| Task statement |
Will you print the material below without altering a single character?

| Data segment |
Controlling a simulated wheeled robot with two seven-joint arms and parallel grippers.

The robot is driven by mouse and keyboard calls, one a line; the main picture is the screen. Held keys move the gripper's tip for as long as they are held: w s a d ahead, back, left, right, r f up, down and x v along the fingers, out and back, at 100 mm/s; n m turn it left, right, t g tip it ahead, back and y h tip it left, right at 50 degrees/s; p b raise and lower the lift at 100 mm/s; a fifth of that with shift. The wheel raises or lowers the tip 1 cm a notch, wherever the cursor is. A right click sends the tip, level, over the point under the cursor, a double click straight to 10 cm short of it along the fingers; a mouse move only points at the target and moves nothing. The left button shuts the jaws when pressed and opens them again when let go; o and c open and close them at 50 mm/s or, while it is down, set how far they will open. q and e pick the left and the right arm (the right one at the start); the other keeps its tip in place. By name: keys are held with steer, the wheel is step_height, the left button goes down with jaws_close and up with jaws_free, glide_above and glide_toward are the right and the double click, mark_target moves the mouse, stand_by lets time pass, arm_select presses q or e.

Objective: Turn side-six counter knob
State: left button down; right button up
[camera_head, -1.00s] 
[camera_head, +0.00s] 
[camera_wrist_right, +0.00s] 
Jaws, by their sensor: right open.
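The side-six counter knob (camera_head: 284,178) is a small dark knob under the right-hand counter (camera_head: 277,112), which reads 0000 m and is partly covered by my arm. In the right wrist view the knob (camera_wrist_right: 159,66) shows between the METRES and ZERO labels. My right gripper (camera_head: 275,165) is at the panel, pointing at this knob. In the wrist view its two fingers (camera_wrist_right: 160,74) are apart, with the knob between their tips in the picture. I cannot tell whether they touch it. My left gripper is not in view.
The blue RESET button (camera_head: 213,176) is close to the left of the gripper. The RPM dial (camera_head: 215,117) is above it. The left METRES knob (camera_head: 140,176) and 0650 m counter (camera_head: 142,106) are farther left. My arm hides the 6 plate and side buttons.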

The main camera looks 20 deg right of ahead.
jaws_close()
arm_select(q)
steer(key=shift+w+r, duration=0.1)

| Answer in full |
Controlling a simulated wheeled robot with two seven-joint arms and parallel grippers.

The robot is driven by mouse and keyboard calls, one a line; the main picture is the screen. Held keys move the gripper's tip for as long as they are held: w s a d ahead, back, left, right, r f up, down and x v along the fingers, out and back, at 100 mm/s; n m turn it left, right, t g tip it ahead, back and y h tip it left, right at 50 degrees/s; p b raise and lower the lift at 100 mm/s; a fifth of that with shift. The wheel raises or lowers the tip 1 cm a notch, wherever the cursor is. A right click sends the tip, level, over the point under the cursor, a double click straight to 10 cm short of it along the fingers; a mouse move only points at the target and moves nothing. The left button shuts the jaws when pressed and opens them again when let go; o and c open and close them at 50 mm/s or, while it is down, set how far they will open. q and e pick the left and the right arm (the right one at the start); the other keeps its tip in place. By name: keys are held with steer, the wheel is step_height, the left button goes down with jaws_close and up with jaws_free, glide_above and glide_toward are the right and the double click, mark_target moves the mouse, stand_by lets time pass, arm_select presses q or e.

Objective: Turn side-six counter knob
State: left button down; right button up
[camera_head, -1.00s] 
[camera_head, +0.00s] 
[camera_wrist_right, +0.00s] 
Jaws, by their sensor: right open.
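The side-six counter knob (camera_head: 284,178) is a small dark knob under the right-hand counter (camera_head: 277,112), which reads 0000 m and is partly covered by my arm. In the right wrist view the knob (camera_wrist_right: 159,66) shows between the METRES and ZERO labels. My right gripper (camera_head: 275,165) is at the panel, pointing at this knob. In the wrist view its two fingers (camera_wrist_right: 160,74) are apart, with the knob between their tips in the picture. I cannot tell whether they touch it. My left gripper is not in view.
The blue RESET button (camera_head: 213,176) is close to the left of the gripper. The RPM dial (camera_head: 215,117) is above it. The left METRES knob (camera_head: 140,176) and 0650 m counter (camera_head: 142,106) are farther left. My arm hides the 6 plate and side buttons.

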The main camera looks 20 deg right of ahead.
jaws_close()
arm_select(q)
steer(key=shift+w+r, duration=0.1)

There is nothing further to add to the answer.